→ GIVEN REQUEST
Exactly reproduce the lines from the top of the entries below through the line containing "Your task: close", with both ends included.
_ _ _ _ _
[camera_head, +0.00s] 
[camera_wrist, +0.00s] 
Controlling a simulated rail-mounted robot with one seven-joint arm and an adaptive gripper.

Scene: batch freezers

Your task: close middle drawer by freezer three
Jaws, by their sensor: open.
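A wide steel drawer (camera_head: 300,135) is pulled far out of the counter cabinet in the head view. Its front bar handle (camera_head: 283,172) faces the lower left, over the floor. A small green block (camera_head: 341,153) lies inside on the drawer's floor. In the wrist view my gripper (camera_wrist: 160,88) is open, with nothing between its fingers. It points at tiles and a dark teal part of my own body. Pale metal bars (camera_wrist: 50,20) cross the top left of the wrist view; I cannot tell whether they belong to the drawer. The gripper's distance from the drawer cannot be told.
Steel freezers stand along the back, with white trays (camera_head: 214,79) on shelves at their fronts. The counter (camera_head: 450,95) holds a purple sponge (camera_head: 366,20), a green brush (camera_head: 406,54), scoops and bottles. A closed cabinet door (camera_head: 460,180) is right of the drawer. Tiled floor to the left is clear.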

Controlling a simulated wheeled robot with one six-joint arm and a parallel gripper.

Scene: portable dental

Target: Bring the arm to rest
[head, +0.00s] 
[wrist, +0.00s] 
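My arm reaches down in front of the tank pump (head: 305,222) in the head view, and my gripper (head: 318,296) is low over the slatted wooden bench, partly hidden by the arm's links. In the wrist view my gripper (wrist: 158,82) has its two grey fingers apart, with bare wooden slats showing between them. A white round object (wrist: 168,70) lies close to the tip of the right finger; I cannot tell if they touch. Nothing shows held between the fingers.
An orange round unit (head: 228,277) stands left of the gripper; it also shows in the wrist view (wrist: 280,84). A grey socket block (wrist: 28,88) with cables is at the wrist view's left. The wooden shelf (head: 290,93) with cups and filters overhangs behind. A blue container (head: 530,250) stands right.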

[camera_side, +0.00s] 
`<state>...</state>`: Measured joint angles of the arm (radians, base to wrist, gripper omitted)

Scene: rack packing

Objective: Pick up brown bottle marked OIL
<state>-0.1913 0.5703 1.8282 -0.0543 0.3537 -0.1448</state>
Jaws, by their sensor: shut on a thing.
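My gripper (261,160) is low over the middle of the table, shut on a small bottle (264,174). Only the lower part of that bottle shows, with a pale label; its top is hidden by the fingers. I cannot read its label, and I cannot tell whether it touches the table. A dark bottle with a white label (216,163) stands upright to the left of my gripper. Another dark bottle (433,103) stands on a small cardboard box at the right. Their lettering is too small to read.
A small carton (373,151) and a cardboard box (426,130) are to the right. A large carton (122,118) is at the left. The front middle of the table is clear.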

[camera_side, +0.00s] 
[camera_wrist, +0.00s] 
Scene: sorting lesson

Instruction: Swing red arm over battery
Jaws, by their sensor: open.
_ _ _ _ _
→ ANSWER TO THIS EXERCISE
[camera_head, +0.00s] 
[camera_wrist, +0.00s] 
Controlling a simulated rail-mounted robot with one seven-joint arm and an adaptive gripper.

Scene: batch freezers

Your task: close middle drawer by freezer three

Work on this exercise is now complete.